First, we urge the CPSC to review the voluntary safety standard relating to space heaters, ANSI/UL 1278, to ensure that the standard reflects consumer usage of the product (such as the actual amount of time that a heater is left on).
Second, we ask the CPSC to share with the public any information that the CPSC has on the safety of space heaters currently on the market, including the prevalence of electric heaters that are UL-certified and whether the CPSC has identified counterfeit electric heaters that claim to be UL-certified.
Third, we ask that the CPSC provide the public with readily accessible information on the number of injuries and deaths from portable heaters by geographic location and demographic attributes, as well as any relevant contributory factors: recalled product use, use of extension cord, placement of product, etc.  Better data on the instances of these fires, where they are occurring, and why, will help manufacturers, consumers, and the government reduce these risks.
Fourth, we ask that the CPSC review safety disclosures and usage instructions on packaging, retailer websites, and online platforms to ensure such disclosures are prominent and clear.  The CPSC should make such findings available to the public as soon as possible.

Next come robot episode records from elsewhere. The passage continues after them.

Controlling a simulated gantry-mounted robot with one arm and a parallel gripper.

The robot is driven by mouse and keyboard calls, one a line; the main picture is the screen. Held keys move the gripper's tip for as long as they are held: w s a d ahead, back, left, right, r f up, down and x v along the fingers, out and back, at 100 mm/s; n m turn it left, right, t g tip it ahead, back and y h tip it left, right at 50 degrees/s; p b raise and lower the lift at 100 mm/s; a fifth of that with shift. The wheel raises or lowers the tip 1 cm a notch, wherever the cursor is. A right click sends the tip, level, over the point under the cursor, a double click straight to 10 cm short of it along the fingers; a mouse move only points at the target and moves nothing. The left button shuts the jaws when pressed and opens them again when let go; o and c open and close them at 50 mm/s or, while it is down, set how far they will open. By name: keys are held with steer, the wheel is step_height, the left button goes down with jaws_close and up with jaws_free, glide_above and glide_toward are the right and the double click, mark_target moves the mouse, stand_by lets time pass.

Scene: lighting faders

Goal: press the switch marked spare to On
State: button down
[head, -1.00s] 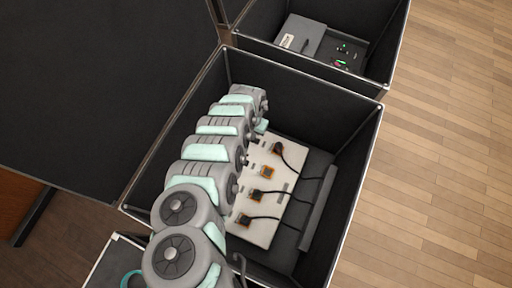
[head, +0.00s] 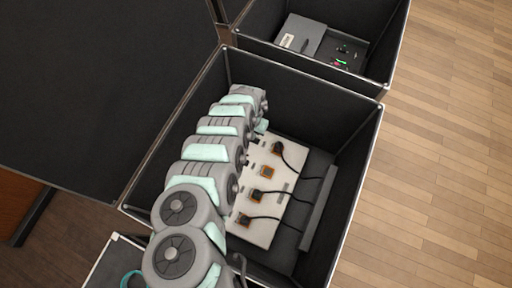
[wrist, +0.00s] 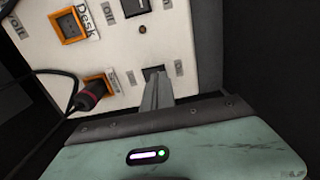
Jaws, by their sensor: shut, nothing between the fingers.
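A white panel (wrist: 115,45) with orange sockets and dark switches fills the upper part of the wrist view. My gripper (wrist: 155,76) is shut and empty, its fingertips over the dark switch (wrist: 152,71) at the panel's lower edge. The fingertips partly hide this switch; I cannot tell whether they touch it or which way it is set. The label (wrist: 114,76) left of it, by a socket, is too small to read surely. In the head view the white panel (head: 262,228) lies in the open case, and my arm hides most of the gripper.
An orange socket (wrist: 70,26) marked Desk and another switch (wrist: 134,9) lie farther up the panel. A black plug (wrist: 92,94) with a cable is left of my fingers. The case's dark walls (head: 345,150) surround the panel. A second case (head: 392,60) stands behind.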

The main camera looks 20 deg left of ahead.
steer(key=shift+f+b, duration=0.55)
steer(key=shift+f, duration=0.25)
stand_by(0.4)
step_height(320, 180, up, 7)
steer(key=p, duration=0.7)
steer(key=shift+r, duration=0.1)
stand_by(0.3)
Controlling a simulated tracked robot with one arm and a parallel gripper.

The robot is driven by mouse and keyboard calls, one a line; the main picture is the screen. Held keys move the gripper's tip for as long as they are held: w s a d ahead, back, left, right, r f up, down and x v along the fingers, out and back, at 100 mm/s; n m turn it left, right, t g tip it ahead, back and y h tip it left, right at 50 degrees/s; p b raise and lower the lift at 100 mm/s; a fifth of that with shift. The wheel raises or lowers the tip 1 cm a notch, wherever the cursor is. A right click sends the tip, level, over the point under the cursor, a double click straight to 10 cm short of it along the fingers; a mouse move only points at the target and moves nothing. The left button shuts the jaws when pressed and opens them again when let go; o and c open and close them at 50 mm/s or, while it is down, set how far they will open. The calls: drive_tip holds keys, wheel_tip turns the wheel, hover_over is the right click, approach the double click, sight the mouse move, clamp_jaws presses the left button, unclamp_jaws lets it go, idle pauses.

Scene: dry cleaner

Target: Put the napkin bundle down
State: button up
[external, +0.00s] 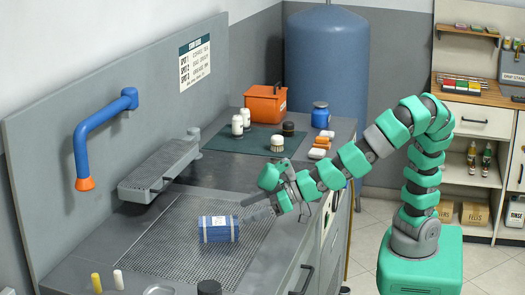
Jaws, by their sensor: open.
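The fingers point left toward the bundle's right end. I cannot tell whether a fingertip touches it.
A grey raised rack (160,165) and a blue pipe with an orange tip (100,135) stand behind. A dark green mat (235,145) holds bottles and brushes near an orange toolbox (265,103). Yellow and white sticks (97,283) stand at the front left.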

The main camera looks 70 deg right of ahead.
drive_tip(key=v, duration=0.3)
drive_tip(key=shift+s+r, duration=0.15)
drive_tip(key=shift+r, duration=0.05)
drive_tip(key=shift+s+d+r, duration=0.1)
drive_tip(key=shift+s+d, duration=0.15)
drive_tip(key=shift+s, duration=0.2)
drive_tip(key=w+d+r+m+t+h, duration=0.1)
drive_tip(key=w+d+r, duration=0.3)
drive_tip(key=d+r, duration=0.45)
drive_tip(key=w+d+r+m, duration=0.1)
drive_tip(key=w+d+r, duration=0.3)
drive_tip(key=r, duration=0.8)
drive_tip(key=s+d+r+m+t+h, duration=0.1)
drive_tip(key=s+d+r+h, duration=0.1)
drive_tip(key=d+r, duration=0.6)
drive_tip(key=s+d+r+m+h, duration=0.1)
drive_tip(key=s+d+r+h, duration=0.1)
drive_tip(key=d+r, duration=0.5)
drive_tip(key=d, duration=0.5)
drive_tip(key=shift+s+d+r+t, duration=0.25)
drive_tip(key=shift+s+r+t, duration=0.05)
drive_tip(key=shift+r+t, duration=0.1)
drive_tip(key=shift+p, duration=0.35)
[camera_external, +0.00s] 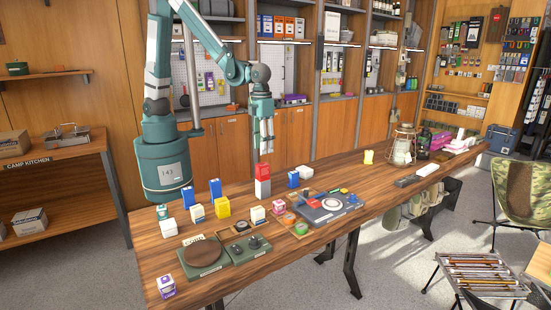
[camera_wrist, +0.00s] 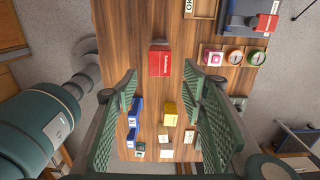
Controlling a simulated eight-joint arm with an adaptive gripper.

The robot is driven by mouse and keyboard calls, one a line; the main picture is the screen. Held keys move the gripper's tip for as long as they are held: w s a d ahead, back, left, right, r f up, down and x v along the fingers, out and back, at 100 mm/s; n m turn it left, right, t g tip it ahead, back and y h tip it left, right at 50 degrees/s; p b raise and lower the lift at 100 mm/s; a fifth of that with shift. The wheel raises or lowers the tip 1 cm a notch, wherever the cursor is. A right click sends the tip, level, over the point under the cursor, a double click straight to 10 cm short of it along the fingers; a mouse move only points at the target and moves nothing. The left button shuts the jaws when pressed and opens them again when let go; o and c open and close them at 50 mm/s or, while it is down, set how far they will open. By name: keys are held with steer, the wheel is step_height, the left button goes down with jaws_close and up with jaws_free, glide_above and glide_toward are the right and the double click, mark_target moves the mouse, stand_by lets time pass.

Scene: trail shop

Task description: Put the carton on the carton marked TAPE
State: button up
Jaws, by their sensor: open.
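A red carton (camera_external: 263,172) sits on top of a white carton (camera_external: 263,188) in the middle of the table. From above, the red carton (camera_wrist: 160,62) shows white lettering too small to read. My gripper (camera_external: 267,146) is just above the red carton, pointing down. In the wrist view its fingers (camera_wrist: 161,88) are spread apart with nothing between them, and the red carton lies beyond the tips. The red carton hides most of the white one there. I cannot read the word TAPE on any carton.
Blue cartons (camera_external: 215,188), a yellow carton (camera_external: 222,207) and several white ones stand left of the stack. A grey case (camera_external: 345,208) and small round tins (camera_external: 301,227) are to the right front. A lantern (camera_external: 402,146) stands farther right.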

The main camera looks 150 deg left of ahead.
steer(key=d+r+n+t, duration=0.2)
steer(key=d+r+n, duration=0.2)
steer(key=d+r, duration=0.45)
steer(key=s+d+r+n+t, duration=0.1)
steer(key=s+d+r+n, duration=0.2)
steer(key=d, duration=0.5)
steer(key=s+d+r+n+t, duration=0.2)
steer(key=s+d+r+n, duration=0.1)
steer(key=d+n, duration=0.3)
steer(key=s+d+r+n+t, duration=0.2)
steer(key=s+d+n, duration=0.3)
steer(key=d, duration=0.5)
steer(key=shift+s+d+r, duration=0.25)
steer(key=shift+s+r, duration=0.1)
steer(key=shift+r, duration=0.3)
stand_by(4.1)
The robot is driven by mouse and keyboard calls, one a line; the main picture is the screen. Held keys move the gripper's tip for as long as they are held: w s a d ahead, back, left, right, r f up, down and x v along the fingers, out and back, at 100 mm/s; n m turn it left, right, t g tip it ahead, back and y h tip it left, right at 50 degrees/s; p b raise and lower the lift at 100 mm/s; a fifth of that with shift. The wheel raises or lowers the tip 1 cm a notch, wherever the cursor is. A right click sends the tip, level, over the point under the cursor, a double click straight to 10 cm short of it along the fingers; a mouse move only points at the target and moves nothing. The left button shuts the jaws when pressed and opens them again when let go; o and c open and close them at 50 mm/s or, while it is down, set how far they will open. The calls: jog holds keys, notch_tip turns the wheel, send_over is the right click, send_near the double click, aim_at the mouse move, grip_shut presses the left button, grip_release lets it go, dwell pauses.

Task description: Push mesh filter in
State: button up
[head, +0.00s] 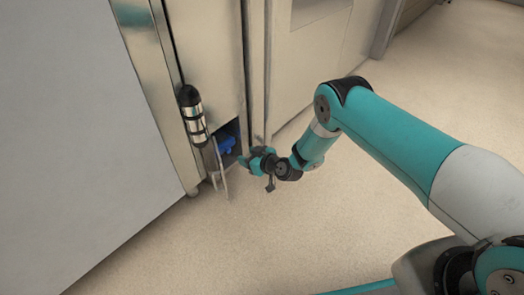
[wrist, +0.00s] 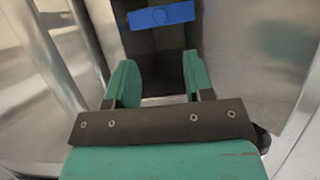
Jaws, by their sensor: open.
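A blue part, which I take to be the mesh filter (head: 226,144), sits in a dark low opening in the steel oven front. In the wrist view the filter (wrist: 161,15) shows as a blue bar with a round mark, slightly tilted, across the dark recess. My gripper (head: 250,161) is just outside the opening, to the right of and below the blue part. In the wrist view my gripper (wrist: 160,60) has its two teal fingers apart, pointing toward the recess, with nothing between them. The fingertips appear short of the blue bar. The filter's depth inside is hidden.
An open pale flap (head: 221,172) hangs at the left of the opening. A black-and-silver cylinder (head: 193,117) is mounted on the steel front above it. Tall steel panels stand on both sides. The beige floor (head: 250,245) in front is clear.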

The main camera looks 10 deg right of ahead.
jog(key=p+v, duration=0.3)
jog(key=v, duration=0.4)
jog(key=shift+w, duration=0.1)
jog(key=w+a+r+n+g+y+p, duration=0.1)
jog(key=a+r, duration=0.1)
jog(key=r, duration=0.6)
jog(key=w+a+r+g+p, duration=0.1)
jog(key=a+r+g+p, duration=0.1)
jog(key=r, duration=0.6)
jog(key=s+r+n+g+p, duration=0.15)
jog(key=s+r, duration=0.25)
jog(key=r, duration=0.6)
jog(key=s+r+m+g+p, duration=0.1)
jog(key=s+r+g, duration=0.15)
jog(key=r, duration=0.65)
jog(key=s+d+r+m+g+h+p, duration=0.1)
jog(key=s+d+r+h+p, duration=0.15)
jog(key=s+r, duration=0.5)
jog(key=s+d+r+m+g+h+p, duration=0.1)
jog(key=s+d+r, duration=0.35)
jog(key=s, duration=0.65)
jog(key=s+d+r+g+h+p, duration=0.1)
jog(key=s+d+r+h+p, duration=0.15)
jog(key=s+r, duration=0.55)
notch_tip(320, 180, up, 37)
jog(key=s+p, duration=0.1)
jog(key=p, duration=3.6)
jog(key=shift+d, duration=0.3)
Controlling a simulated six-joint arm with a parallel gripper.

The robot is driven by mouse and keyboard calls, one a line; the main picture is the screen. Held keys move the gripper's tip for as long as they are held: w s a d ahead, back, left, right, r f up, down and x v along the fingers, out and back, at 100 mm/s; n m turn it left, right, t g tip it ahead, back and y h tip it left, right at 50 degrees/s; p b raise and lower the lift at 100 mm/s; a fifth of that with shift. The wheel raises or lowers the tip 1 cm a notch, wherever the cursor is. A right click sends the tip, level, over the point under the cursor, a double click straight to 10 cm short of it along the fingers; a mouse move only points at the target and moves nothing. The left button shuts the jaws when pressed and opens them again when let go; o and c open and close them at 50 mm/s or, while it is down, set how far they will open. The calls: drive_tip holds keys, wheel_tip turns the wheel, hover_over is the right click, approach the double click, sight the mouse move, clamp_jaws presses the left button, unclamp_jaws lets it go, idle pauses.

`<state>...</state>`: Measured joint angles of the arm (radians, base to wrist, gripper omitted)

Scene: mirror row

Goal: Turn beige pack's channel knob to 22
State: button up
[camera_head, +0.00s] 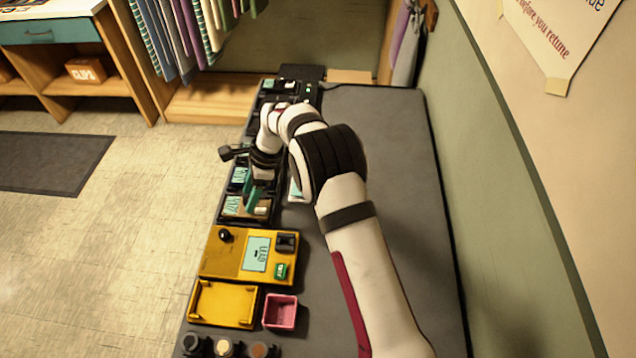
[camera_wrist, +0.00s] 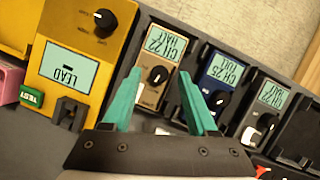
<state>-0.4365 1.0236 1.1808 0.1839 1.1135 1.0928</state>
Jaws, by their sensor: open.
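The beige pack (camera_wrist: 172,68) lies in the row, its display (camera_wrist: 165,42) upside down in the wrist view and seeming to read CH 22 HALF. Its black channel knob (camera_wrist: 158,75) has a pale pointer mark. My gripper (camera_wrist: 160,77) is open, its teal fingertips on either side of the knob in the picture; contact cannot be told. In the head view my gripper (camera_head: 252,197) is over the row, and the beige pack (camera_head: 263,207) is partly hidden by it.
A navy pack (camera_wrist: 228,75) reading CH 25 FULL and a dark pack (camera_wrist: 262,105) sit beside the beige one. On the other side is a yellow tester (camera_head: 225,262) showing LEAD. A yellow tray (camera_head: 222,303) and pink box (camera_head: 280,312) are nearer. The right of the grey mat is mostly clear.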

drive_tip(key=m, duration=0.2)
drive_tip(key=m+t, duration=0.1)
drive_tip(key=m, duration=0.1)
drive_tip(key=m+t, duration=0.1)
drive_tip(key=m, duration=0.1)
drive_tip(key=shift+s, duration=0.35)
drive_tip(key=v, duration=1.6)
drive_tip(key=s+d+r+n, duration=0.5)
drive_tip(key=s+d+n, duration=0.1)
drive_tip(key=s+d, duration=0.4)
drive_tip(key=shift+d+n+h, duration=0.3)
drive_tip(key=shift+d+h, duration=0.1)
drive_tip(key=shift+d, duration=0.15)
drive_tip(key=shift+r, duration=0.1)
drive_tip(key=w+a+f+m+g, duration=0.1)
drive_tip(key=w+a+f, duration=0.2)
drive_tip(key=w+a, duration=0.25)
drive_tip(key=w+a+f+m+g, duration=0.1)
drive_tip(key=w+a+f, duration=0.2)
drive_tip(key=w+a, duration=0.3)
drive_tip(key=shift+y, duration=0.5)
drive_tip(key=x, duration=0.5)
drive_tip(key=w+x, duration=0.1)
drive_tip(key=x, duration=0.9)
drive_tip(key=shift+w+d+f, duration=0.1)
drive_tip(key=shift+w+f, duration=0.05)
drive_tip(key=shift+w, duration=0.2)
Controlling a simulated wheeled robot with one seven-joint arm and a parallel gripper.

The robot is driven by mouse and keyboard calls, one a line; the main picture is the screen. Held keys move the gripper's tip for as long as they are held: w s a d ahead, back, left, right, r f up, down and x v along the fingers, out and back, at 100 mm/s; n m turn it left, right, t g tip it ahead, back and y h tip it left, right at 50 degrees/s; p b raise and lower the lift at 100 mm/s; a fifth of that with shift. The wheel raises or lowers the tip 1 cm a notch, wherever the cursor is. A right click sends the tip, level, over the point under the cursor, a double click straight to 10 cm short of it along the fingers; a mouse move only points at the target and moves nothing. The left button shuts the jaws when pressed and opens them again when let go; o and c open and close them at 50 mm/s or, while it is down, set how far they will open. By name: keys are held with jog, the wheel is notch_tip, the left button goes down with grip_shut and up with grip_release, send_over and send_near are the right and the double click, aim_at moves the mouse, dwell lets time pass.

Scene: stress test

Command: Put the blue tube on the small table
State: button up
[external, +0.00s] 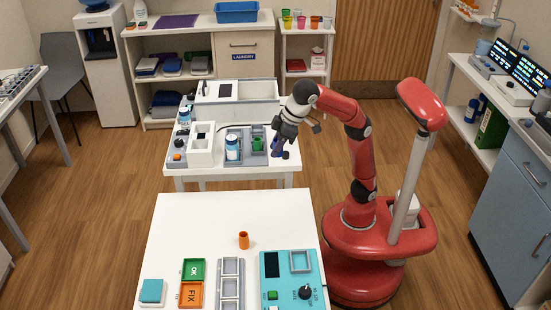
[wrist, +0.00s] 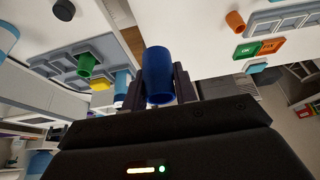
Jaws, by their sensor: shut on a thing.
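My gripper (external: 280,150) is shut on a blue tube (wrist: 158,74). In the wrist view the tube stands out between the two dark fingers, its open end towards the camera. In the external view the tube is small and partly hidden by the gripper, at the right front edge of the farther white table (external: 232,178). A nearer white table (external: 190,225) stands in front, apart from the gripper. The pictures do not settle which table is the small one.
The nearer table carries an orange tube (external: 243,240), a green OK tray (external: 193,269), an orange FIX tray (external: 190,295), a grey rack (external: 231,282) and a teal device (external: 275,282). Its back left is clear. The farther table holds machines and a tube rack (external: 246,147).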

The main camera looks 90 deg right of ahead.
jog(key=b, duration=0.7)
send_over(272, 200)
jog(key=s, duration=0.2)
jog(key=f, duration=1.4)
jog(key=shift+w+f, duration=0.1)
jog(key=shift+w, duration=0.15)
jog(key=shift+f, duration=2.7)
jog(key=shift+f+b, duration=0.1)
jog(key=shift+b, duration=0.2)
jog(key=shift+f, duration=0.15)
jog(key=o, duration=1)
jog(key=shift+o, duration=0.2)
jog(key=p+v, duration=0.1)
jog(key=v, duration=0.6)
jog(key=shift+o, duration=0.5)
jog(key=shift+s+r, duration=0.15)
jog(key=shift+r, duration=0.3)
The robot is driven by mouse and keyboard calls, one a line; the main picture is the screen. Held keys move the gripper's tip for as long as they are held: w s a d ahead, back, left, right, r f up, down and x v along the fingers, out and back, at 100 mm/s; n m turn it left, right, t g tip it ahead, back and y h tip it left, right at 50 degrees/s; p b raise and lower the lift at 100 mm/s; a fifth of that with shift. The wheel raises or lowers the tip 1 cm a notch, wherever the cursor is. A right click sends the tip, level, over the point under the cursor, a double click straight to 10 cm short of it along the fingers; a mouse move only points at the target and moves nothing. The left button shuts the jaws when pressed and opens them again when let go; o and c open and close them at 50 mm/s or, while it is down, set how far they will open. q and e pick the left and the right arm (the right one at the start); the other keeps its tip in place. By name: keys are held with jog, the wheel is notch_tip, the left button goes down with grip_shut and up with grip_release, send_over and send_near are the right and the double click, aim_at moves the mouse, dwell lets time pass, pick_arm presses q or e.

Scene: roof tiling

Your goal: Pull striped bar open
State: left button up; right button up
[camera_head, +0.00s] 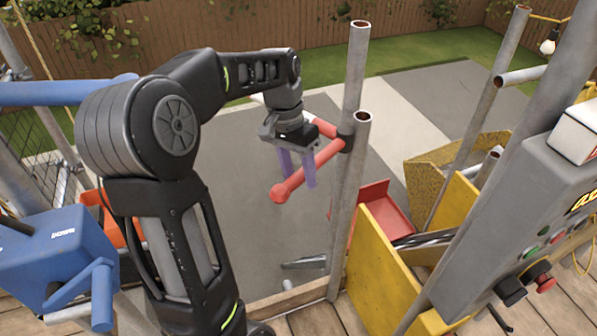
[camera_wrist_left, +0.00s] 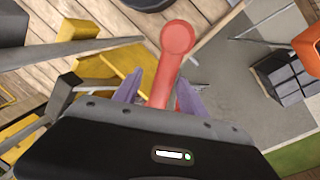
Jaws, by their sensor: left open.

Finally, we ask that the CPSC consider promulgating a mandatory safety standard for electronic space heaters if data indicates continued non-compliance in the market and failure of the current voluntary standard to safeguard consumers.  No mandatory safety standard currently exists to protect consumers from risk of harm by portable heaters and a mandatory safety standard would provide the Commission stronger tools to ensure high levels of safety.
Please provide a summary of the work you will undertake to resolve the above matters to the Committee no later than January 28, 2022.